Nicola Sturgeon accuses opponents of ‘running scared’ of indyref2 as First Minister ‘eyes legal wheeze’ to bypass Boris Johnson and hold new vote
- Nicola Sturgeon targeting new independence referendum in October next year
- SNP leader needs Section 30 order from London to be able to hold a fresh vote
- But it’s claimed First Minister could seek ‘legal wheeze’ to bypass Boris Johnson
Nicola Sturgeon has accused opponents of ‘running scared’ of a debate on Scotland’s future – as she was claimed to be eyeing a ‘legal wheeze’ in order to bypass Boris Johnson and hold a second independence referendum.
The Scottish First Minister this week set out what she called a ‘refreshed’ case for independence, as she targets a second referendum in October next year.
The SNP leader, as she kicked off a new campaign for another vote, pledged her Scottish Government would ‘forge a way forward’ if the Prime Minister refuses to grant Edinburgh the powers to hold a fresh referendum.
Ahead of the 2014 referendum, in which Scottish voters rejected independence by 55 per cent to 45 per cent, former PM David Cameron granted a section 30 order to Holyrood to allow the vote to be held.
But Mr Johnson has shown no indication he is willing to do the same and repeatedly told Ms Sturgeon that an independence vote should be a ‘once-in-a-generation’ event.
It has now been claimed that Ms Sturgeon is preparing to hold a consultative or advisory referendum, in order to bypass Mr Johnson and the UK Government.
According to the Sunday Times, this could involve a vote on a different question to the straight Yes/No choice in 2014, in a bid to avoid a legal challenge to another referendum.
Scottish First Minister Nicola Sturgeon this week set out what she called a ‘refreshed’ case for independence
Boris Johnson has repeatedly told Ms Sturgeon that an independence vote should be a ‘once-in-a-generation’ event
Ms Sturgeon’s Scottish Government is targeting a second referendum in October next year – despite a possible legal challenge to another vote
Ciaran Martin, the UK Government’s former constitution director who helped to agree the framework for the 2014 vote, told the newspaper: ‘The talk in Edinburgh circles is of a clever legal wheeze where softer legislation is drafted.
‘Perhaps instead of a ‘referendum on independence’, the bill is instead about something like asking the people of Scotland for a mandate to open independence negotiations with the UK.
‘Something like this might stand a better chance in court, though experts are sceptical.’
In 2017, Spain’s Catalonia region held an independence referendum despite the vote being declared illegal by the Spanish government.
Catalan separatist leaders were later put on trial in Madrid on a series of charges.
As she launched her refreshed bid for a second independence referendum this week, Ms Sturgeon published a paper comparing Britain with other nations which she claimed are ‘wealthier, fairer and happier’ than the UK.
She has accused opposition parties of ‘running scared’ of the facts on independence and the UK’s ‘abysmal’ performance compared to other nations.
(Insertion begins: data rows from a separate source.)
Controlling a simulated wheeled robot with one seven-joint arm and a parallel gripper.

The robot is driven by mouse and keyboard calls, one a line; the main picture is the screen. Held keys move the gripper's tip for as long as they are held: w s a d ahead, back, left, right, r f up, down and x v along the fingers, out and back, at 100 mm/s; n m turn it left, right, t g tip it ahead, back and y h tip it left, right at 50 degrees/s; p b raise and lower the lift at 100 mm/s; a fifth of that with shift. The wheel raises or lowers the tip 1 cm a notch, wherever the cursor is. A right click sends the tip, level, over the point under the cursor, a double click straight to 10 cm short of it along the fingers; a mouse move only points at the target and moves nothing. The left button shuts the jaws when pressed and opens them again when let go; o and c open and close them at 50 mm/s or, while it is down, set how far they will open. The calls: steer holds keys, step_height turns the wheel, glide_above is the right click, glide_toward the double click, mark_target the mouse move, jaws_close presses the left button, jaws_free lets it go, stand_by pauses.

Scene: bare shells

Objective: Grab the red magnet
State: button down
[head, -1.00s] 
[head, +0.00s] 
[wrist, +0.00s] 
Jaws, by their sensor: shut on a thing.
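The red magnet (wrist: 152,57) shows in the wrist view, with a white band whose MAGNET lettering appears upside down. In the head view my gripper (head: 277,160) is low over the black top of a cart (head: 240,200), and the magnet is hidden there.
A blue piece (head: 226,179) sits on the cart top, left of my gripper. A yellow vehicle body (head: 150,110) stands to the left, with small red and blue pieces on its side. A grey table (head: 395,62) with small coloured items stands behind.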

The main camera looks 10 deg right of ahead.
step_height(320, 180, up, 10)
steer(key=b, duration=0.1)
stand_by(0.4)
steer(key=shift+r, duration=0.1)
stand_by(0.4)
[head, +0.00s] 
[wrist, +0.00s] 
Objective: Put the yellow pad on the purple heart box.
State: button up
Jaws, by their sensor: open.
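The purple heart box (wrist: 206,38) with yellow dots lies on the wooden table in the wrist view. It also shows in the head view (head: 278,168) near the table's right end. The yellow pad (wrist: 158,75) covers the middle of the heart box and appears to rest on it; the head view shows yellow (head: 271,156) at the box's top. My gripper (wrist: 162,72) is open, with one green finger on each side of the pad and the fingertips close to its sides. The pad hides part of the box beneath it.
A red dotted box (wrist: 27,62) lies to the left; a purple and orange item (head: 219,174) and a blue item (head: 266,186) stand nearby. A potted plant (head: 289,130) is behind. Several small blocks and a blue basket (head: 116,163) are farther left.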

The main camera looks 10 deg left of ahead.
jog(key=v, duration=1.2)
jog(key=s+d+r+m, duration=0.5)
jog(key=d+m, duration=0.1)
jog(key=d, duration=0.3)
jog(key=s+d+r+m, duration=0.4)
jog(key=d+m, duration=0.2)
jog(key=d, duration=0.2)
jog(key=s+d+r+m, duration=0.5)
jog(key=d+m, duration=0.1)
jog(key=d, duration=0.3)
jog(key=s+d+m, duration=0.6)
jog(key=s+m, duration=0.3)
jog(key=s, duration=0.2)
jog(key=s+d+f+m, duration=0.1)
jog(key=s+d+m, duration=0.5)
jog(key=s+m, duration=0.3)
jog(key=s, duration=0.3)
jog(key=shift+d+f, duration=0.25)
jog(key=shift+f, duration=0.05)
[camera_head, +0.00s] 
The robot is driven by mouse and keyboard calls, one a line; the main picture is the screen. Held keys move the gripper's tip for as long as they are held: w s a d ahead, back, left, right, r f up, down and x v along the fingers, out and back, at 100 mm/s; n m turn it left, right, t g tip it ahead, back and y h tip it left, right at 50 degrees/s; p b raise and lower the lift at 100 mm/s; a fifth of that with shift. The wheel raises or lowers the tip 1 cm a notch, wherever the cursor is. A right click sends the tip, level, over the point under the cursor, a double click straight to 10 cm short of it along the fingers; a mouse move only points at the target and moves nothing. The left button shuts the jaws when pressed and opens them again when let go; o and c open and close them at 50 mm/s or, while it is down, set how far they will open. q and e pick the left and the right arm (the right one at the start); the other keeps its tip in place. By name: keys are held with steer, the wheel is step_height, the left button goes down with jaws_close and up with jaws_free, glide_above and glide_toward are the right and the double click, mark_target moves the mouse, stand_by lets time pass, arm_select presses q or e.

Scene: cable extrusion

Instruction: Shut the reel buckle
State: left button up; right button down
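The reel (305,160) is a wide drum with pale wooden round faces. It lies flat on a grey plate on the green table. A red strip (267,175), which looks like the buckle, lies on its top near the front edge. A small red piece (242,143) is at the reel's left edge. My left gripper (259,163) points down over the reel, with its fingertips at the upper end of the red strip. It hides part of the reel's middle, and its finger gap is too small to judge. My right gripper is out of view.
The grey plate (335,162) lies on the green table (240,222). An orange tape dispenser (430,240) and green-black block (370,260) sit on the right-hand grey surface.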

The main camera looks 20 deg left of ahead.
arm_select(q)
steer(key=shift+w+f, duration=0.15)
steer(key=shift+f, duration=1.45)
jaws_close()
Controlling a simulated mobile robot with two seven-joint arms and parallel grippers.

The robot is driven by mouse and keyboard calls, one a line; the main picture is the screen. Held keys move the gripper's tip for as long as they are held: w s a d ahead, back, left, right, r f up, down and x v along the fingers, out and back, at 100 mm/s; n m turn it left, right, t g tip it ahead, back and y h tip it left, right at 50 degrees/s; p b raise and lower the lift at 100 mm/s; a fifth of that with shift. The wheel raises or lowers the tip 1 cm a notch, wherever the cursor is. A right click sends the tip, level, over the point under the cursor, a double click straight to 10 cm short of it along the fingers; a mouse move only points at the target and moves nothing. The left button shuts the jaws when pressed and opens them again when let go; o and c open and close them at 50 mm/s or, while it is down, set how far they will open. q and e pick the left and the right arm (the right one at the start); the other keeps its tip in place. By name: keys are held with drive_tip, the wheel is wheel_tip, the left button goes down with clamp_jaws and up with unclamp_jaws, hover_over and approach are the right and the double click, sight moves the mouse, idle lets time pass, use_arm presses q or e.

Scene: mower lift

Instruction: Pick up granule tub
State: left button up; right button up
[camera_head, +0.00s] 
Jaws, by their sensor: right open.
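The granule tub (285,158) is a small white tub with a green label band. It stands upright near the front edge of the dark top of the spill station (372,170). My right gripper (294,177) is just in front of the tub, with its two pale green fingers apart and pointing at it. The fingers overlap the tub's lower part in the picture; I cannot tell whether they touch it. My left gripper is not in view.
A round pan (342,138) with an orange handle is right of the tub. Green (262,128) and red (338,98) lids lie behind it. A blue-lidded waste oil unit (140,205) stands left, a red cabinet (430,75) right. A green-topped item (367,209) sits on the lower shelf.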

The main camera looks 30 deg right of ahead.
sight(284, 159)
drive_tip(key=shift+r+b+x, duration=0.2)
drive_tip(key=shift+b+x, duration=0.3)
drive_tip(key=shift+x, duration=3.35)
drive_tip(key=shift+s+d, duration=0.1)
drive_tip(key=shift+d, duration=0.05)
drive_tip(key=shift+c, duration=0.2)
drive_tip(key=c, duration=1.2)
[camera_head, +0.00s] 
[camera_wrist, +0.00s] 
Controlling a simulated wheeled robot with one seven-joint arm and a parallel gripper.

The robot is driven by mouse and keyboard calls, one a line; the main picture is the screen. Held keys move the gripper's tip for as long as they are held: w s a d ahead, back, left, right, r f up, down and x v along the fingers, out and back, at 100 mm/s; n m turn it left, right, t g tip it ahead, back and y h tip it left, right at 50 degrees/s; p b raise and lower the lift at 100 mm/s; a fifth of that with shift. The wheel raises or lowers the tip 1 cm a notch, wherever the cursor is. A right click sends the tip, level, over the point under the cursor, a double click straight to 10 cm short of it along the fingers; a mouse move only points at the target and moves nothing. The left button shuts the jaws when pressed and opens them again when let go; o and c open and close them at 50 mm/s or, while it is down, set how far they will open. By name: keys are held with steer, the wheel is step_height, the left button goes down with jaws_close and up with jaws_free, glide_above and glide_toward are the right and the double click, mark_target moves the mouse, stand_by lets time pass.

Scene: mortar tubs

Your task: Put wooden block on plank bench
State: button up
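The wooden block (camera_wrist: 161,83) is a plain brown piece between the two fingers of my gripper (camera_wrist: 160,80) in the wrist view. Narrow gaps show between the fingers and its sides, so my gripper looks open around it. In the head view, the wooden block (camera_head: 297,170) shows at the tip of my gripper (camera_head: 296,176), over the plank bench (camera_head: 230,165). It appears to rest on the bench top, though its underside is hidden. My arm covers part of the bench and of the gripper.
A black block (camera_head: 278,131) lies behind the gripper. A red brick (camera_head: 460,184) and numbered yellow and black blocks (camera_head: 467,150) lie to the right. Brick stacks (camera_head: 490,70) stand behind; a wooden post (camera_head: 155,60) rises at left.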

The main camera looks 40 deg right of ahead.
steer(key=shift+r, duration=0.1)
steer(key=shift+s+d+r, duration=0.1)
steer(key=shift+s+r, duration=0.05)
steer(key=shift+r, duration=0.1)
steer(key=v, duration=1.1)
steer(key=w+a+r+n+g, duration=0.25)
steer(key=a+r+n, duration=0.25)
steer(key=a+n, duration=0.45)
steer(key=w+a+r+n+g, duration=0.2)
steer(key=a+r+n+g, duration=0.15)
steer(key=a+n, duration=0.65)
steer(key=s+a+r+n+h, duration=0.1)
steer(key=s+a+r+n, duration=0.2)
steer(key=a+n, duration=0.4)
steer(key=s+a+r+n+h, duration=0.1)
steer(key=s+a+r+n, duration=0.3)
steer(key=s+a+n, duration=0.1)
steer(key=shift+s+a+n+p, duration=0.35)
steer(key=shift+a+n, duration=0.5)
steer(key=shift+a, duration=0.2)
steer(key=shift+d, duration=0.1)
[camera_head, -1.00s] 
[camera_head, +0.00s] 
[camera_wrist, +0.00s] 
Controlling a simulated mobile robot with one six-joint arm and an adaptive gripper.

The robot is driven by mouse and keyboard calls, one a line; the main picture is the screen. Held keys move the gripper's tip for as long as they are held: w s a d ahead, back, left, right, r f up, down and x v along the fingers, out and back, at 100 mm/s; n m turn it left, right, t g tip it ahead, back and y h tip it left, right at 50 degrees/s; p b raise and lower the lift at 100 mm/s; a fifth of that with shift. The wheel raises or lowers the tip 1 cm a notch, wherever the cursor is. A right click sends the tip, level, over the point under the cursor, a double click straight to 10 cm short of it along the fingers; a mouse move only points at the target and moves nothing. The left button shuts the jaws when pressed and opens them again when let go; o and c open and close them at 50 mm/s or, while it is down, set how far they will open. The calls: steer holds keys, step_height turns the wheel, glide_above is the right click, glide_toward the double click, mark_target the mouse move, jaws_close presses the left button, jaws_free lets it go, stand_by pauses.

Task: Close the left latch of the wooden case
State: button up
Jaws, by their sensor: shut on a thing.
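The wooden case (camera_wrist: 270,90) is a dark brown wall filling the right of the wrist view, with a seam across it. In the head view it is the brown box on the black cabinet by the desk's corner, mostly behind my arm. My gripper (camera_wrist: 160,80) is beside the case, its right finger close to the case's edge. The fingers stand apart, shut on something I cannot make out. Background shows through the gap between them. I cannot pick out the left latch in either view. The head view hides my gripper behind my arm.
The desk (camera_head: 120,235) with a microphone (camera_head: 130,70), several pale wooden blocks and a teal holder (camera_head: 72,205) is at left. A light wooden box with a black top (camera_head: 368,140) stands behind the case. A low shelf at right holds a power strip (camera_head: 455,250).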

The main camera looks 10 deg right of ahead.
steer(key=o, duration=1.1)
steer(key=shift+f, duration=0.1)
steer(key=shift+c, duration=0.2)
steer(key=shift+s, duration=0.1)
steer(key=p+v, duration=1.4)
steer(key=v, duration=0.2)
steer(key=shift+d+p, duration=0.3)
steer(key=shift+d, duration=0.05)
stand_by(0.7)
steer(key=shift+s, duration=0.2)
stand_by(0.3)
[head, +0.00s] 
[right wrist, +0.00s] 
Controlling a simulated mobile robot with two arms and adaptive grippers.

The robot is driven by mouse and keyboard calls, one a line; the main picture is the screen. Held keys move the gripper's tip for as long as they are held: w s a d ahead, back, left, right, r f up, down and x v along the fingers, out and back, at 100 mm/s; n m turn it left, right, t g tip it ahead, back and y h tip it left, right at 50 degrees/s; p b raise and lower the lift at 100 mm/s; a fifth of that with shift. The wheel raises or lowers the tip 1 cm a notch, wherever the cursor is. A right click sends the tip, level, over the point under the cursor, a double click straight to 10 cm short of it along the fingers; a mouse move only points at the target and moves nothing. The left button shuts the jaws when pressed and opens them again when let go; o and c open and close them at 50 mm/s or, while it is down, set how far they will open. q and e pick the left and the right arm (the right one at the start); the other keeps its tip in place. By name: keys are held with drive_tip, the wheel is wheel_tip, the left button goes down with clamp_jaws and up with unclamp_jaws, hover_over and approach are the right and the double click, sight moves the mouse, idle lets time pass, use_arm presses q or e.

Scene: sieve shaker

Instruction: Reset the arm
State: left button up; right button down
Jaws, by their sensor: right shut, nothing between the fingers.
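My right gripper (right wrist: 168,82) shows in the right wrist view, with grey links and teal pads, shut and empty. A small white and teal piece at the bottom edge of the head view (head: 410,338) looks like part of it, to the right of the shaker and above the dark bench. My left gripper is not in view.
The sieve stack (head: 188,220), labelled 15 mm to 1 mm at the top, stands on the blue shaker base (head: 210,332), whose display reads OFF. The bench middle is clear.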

‘The Tories and Labour have completely failed to engage with that point because they know it is true and because they can see how threadbare the case for continued Westminster rule over Scotland has become,’ the First Minister said.
‘They simply have no answer, so instead of engaging in that debate they prefer to engage in the politics of deflection, talking about issues of process when on the issues of substance the sands are shifting beneath their feet.
‘No matter how hard the Westminster parties try and run away from the debate, they cannot dodge reality.
‘The people of Scotland have secured a cast-iron democratic mandate to decide their own future – and neither Boris Johnson nor any other UK Prime Minister has the right to block that mandate.’
A UK Government spokesperson said: ‘Now is not the time to be talking about another referendum.
‘People across Scotland rightly want and expect to see both of their governments working together with a relentless focus on the issues that matter to them, their families and communities.
‘That means tackling the cost of living, protecting our long-term energy security, leading the international response against Russia’s invasion of Ukraine and growing our economy so that everyone has access to the opportunities, skills and jobs for the future.’